David Cameron, For the Record (Harper, 2019)

The question posed by this enormous book (703 pages of text) is, does David Cameron really get how much of a disaster he inflicted on the UK by holding the Brexit referendum and then losing it?

And the answer is, sort of. This book is full of regrets at things not done or done not well enough, but mostly they take the form of regrets at not expressing himself clearly enough, with the implication that he must have failed because, if he'd succeeded, his perfectly formed views would have commanded universal assent. Uh-huh. I do wonder how much of the book's lengthy exposition of issues came from speeches that Cameron gave at the time, and if not, if he should have given them as speeches.

As for Brexit, Cameron defends holding the referendum on the grounds that the pressure to do so was so great that, had he resisted it, it would have broken out even more virulently later, and would be even more likely to have gone Leave than were the chances with the actual referendum. As for why it was lost, Cameron blames increased immigration, and for that he blames the UK having the best economy in Europe at the time, making everyone want to come there. So for losing the referendum he blames his own brilliant economic policies. What a guy.

For me, the most surprising and dismaying aspect of the book was the enormous amount of time Cameron had to spend arguing with other national leaders at EU summits. Usual scenario: the UK wants one policy, all the other countries want something else. Requirements for universal assent ought to prevent the UK from getting run over, but the EU staff usually find a way around that. This happens over and over again, leaving me a lot less puzzled than I had been as to why Leave won the referendum, but despite everything Cameron wants to Remain, on the grounds that it's better to have a seat at the table than not, regardless of how badly you're losing. But then at the end he undercuts this by looking on the bright side of Brexit by seeing it as an opportunity to forge a new relationship with Europe.

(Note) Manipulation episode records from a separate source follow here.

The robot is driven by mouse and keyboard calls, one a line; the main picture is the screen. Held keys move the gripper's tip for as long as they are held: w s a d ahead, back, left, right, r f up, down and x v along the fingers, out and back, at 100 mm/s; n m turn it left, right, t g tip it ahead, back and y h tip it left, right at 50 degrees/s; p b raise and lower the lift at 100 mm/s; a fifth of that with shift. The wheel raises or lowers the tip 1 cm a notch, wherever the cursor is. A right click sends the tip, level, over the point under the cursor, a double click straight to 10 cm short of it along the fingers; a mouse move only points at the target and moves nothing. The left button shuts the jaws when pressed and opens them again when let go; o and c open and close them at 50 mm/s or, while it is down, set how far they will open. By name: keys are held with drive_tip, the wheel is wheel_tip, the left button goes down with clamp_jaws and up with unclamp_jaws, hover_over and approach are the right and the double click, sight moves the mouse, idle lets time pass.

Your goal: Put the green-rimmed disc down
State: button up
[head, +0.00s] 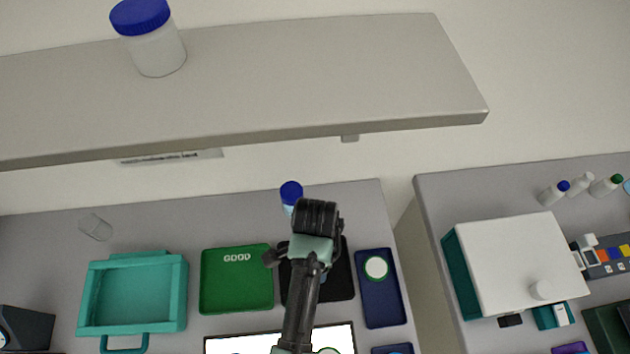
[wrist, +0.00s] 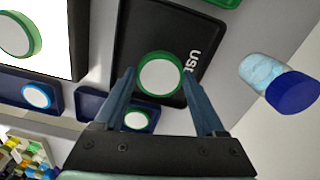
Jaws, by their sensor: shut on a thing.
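My gripper (wrist: 159,74) is shut on a green-rimmed disc (wrist: 160,76) with a white face, its fingers at two opposite sides of the rim. The disc is over the black tray (wrist: 128,45), which has partly covered white lettering; I cannot tell whether it touches the tray. In the head view the black tray (head: 343,285) shows behind my arm, and my arm hides the held disc. Other green-rimmed discs show: one in a dark blue tray (head: 376,268), and one on the white lit panel (wrist: 14,35).
A green tray marked GOOD (head: 237,296) lies left of the black tray. A blue-capped bottle (head: 291,193) stands behind it, close by in the wrist view (wrist: 280,80). A teal bin (head: 182,295) is at left. A shelf (head: 330,75) overhangs the back. A white-topped box (head: 515,260) stands right.

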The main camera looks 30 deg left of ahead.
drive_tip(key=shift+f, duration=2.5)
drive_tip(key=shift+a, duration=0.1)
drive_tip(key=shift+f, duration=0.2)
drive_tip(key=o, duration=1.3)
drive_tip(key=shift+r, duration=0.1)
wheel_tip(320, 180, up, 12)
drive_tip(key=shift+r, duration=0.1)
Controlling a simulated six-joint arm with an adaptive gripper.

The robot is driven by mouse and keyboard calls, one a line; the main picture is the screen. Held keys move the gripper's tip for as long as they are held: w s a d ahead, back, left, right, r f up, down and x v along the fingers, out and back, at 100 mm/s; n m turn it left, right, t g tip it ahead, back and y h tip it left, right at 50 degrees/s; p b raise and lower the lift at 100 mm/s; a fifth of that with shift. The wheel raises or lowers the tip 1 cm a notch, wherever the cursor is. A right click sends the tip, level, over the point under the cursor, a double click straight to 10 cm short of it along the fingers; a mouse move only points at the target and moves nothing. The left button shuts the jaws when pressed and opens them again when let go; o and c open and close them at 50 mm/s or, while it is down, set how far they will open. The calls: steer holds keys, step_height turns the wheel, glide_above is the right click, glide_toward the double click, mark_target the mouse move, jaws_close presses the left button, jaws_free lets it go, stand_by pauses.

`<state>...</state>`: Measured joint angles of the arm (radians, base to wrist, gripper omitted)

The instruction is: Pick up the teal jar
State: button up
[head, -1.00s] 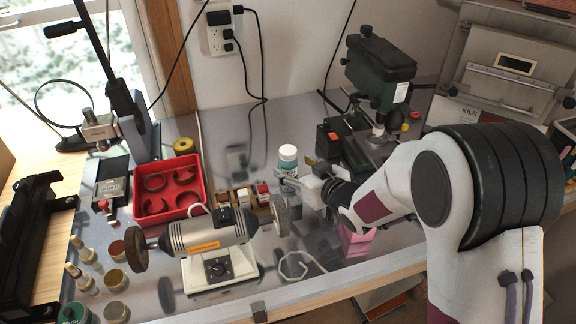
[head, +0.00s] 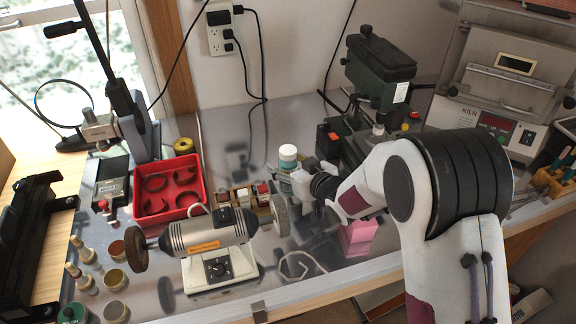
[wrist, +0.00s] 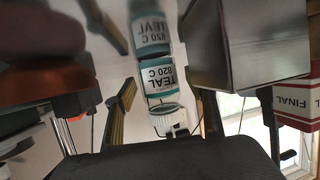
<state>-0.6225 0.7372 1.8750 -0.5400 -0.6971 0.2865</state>
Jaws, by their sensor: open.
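The teal jar (head: 288,157) stands upright on the shiny metal bench in the head view, right of the red tray. Its lower part is hidden by my gripper (head: 289,184). In the wrist view the teal jar (wrist: 160,77) appears upside down, with a "TEAL 820 C" label, a white cap and its reflection above it. My gripper (wrist: 166,108) is open there, with one finger on each side of the jar. I cannot tell whether either finger touches it.
A bench grinder (head: 208,235) stands close to the left front. A row of small bottles (head: 242,196) sits just left of the jar. The red tray (head: 170,188) is farther left.

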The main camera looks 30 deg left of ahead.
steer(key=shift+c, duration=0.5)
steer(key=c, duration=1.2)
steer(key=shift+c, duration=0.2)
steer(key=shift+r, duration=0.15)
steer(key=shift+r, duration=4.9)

But the book is more than detailed accounts of issues and negotiations, wearisome though they are. Cameron puts in a fair amount about his personal life, notable especially for the illness and death of his small son, and how he felt about things, beginning with a description of his becoming PM (he then flashes back to his earlier life) focused on how he reacted and thought about what was happening. There's only so far he can go in that direction, but it's an attempt. Generally, Cameron thinks he was a pretty good PM who got a lot done, and I guess he was broadly competent in a way denied to all his successors to date: five of them in a mere ten years, an unending succession of clown cars, though May and Truss he considers to have been competent subordinates of his own, and perhaps they were. He is critical of a few subordinates, notably IDS whom he keeps not firing from Work and Pensions because he's afraid of the right-wing backlash if he does, and Steve Hilton whose description as "one part brilliant to several parts bonkers" I've already quoted. At one point, and one only, I cheered, and that's when Cameron quotes himself defending same-sex marriage as a conservative policy if properly viewed, a perspective I share.

However, the main lessons of this book seem to be 1) Cameron's hopeless optimism about Europe; 2) his terror at offending the right-wing rebels, so extreme that he'll do anything they want to keep them quiet. Neither of these policies actually work very well, so perhaps a different approach might have been superior.